Given these alarms, one would imagine al-Qaida to be a vast, octopoid organization
whose tentacles span five continents. But this view, heavily promoted by the Bush
administration and the U.S. media, is as wrong as George Bush's claim that terrorists
are "on the run."
Al-Qaida, to repeat what this column has been saying since 9/11, is a small,
tightly knit organization of about 300 hardened jihadis, or holy warriors, created
as a role model, rallying point and ideological beacon for militant Islamic resistance
movements around the globe.
The U.S. has been unable to destroy al-Qaida because of its small size, secretive
nature and mobility. According to Pentagon reports, the U.S. invasion of Afghanistan
last October actually proved counter-productive because it scattered al-Qaida
operatives far and wide, making it harder to locate or monitor them.
Only one senior al-Qaida figure, Mohammed Atef, has been killed. The alleged
al-Qaida fighters so far arrested are either not al-Qaida, or mid-ranking members
and small fry.
Osama bin Laden remains in hiding, probably on Pakistan's wild northwest frontier.
So, too, Ayman al-Zawahiri, al-Qaida's chief operating officer, the real power
behind the organization. Zawahiri was a doctor in Egypt until wrongfully arrested,
jailed and savagely tortured. After being released, Zawahiri formed Islamic Jihad,
a murderous underground organization that battled to overthrow the U.S.-backed
regime of Gen. Hosni Mubarak.
A small number of al-Qaida-run paramilitary camps in Afghanistan served as
a training ground and social center for thousands of young Muslim men from many
nations who came to fight for the Taliban or in a variety of jihads, or holy struggles,
against what they viewed as oppression. All these groups were branded "al-Qaida
terrorists" by U.S. government and media, though they were not part of al-Qaida
and had nothing to do with the 9/11 outrages. The largest group was some 5,000
jihadis being trained by Pakistani intelligence for combat in the Indian-ruled
portion of Kashmir, and a similar number of volunteers who had joined the Taliban
to fight the Northern Alliance, which was the old Afghan Communist party under
a new name.
There were 3,000 Uzbek fighters battling to overthrow Uzbekistan's brutal,
communist dictatorship, and smaller numbers of jihadis from Indonesia, the Philippines,
Muslim western China, North Africa, Bangladesh and other Islamic nations. They
were either killed, captured, or scattered by U.S.- and Russian-backed forces.

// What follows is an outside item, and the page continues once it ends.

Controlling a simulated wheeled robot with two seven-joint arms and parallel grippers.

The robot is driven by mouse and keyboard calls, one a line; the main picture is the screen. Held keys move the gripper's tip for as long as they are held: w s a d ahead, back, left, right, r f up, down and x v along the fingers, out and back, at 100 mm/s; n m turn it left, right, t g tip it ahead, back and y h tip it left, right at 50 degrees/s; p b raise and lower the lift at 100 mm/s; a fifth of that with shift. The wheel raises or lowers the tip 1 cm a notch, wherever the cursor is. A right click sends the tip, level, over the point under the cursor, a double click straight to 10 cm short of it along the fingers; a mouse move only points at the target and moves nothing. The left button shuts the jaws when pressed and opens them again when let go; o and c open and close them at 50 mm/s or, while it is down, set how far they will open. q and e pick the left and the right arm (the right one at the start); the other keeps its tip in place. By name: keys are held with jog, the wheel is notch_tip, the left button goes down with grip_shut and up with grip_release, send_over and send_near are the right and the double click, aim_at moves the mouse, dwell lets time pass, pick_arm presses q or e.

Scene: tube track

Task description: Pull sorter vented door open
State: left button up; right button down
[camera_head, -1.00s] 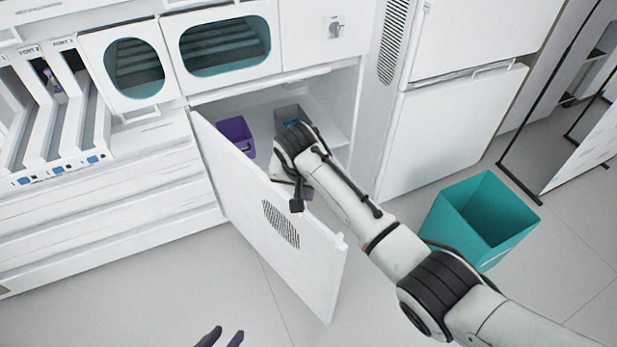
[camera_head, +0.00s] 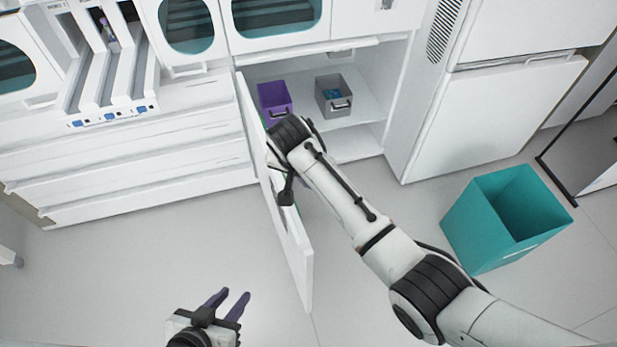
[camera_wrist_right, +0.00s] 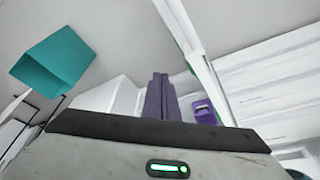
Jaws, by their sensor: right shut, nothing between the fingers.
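The white sorter door (camera_head: 298,262) stands wide open, swung out from its left hinge and seen nearly edge-on. Its vent is not clearly visible now. My right arm reaches to the inner side of the door, and its wrist overlaps the door in the head view. The right gripper's fingers are hidden there. In the right wrist view my right gripper (camera_wrist_right: 160,78) is shut and empty, with the door (camera_wrist_right: 190,45) close to the right of the fingers; contact cannot be told. My left gripper (camera_head: 234,293) is open and empty, low in the head view, left of the door.
Inside the open compartment sit a purple bin (camera_head: 274,98) and a grey bin (camera_head: 335,94). A teal bin (camera_head: 478,237) stands on the floor at the right. White drawers (camera_head: 130,180) lie left of the door. The floor left of the door is clear.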

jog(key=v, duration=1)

During the 1980s, the U.S. and Saudi Arabia organized and financed 100,000
young Muslims from across the Islamic world to go fight in the Great Jihad in
Afghanistan. I came to know many of these mujahedin, or holy warriors, both in
Pakistan and Afghanistan. In 1986, Sheik Abdullah Azzam, the spiritual and political
mentor of Osama bin Laden, told me, "Once we have driven the Soviet imperialists
from Afghanistan, we will go and liberate Saudi Arabia, and then Palestine, from
After the Soviet defeat, the mujahedin scattered. They became known as "Afghani,"

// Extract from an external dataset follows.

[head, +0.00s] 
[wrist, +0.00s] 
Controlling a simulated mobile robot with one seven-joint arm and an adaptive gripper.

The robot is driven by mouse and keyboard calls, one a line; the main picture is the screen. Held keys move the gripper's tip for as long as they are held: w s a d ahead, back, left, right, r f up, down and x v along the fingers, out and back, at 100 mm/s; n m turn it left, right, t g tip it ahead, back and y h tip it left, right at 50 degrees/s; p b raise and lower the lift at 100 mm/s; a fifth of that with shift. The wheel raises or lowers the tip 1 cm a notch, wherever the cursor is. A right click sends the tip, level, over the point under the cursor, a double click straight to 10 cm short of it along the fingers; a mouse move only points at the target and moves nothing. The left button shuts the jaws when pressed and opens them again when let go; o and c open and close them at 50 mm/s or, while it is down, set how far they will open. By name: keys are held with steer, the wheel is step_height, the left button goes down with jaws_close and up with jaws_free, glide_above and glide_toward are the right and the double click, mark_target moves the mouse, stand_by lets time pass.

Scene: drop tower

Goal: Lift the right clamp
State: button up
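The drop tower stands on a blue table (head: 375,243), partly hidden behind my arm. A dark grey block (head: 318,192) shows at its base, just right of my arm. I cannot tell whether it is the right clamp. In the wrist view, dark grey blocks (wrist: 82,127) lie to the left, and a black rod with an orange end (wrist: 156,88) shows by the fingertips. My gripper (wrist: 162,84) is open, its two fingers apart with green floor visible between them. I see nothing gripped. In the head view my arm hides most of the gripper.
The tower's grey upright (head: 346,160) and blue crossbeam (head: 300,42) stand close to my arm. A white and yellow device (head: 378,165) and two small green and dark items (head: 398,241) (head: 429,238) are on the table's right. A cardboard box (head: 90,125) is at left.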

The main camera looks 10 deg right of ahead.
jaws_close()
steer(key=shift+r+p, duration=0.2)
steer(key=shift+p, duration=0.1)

and were held in high esteem for their valor and faith. But when some of these
veterans decided to try to overthrow the dictatorial regimes of the Muslim world,
the U.S. and its regional allies branded them as "terrorists." Most of these "Afghani"

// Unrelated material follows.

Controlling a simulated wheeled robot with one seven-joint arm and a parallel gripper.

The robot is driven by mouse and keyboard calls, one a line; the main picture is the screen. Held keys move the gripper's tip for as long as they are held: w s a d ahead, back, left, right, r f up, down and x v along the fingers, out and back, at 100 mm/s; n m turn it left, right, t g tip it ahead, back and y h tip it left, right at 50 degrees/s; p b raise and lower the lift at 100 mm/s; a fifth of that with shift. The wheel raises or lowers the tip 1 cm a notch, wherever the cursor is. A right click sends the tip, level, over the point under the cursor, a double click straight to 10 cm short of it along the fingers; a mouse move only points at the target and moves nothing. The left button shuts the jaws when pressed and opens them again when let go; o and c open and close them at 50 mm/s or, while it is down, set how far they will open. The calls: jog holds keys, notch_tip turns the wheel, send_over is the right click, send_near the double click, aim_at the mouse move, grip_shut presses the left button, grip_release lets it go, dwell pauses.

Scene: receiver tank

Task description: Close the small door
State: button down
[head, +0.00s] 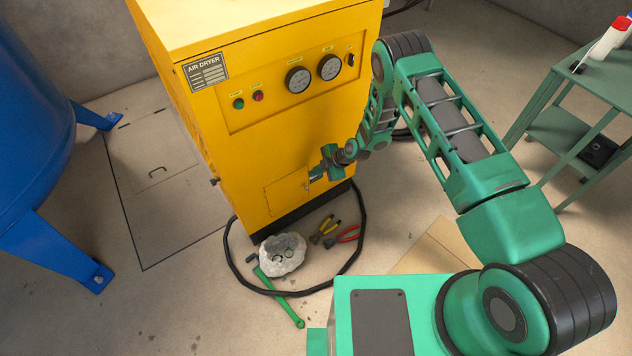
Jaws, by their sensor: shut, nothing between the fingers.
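The small door (286,199) is a yellow panel low on the front of the yellow air dryer (215,130). It looks about flush with the front, but I cannot tell whether it is fully shut. My gripper (309,184) is at the door's upper right edge, with its fingers shut and empty. The fingertips are very small here, and I cannot tell whether they touch the door. The gripper and wrist hide part of the dryer's front to the right of the door.
A blue tank (35,130) stands left. A green cart (565,130) stands right. A floor hatch (165,200) lies left of the dryer.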

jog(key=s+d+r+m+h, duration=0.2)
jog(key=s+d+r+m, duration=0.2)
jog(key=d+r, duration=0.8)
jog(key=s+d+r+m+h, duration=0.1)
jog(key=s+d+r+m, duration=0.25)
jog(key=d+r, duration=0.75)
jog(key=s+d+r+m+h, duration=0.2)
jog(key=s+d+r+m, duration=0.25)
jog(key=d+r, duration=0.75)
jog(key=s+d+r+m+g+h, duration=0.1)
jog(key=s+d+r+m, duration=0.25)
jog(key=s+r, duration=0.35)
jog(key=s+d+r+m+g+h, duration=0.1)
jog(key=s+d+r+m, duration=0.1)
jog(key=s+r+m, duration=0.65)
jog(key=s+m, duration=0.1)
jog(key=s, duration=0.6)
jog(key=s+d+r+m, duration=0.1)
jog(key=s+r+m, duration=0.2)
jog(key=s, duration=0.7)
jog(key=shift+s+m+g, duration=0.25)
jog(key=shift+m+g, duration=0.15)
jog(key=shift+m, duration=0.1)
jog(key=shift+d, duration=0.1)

kept in touch, creating an informal network of like-minded militants. While there
is no formal linkage between al-Qaida and militant Islamic groups in Asia and
Africa, an old-boys' network of war veterans allows for secure and effective communication,
as well as occasional co-operation.
Black and white
Washington would like to blame all violent anti-western incidents on al-Qaida.
Doing so is convenient and affords Americans a simple black-and-white image. Bin
Laden and al-Qaida reinforce this erroneous view by applauding every anti-western
attack, no matter how heinous or ineffective.
In reality, the U.S. now faces scores of violent anti-American groups from
Morocco to Indonesia, inspired by Osama bin Laden's defiance, and enraged by the
suffering of the Palestinians and Iraqis. President Bush's invasion of Afghanistan
and his impending war against Iraq have spurred radical groups to violent action
against western targets. The Bali bombing, for example, may well have been the
long-threatened retaliation by Indonesian Islamic radicals against Australia for
sending its SAS special forces to Afghanistan. The bombing was a horrifying, cowardly
act, but so is dropping 1,000-kg bombs on villages and apartment buildings.
Due to increased security measures in North America and Europe, the "soft"
targets of choice, as this writer has warned since last fall, may increasingly
be western tourists, diplomats and businessmen.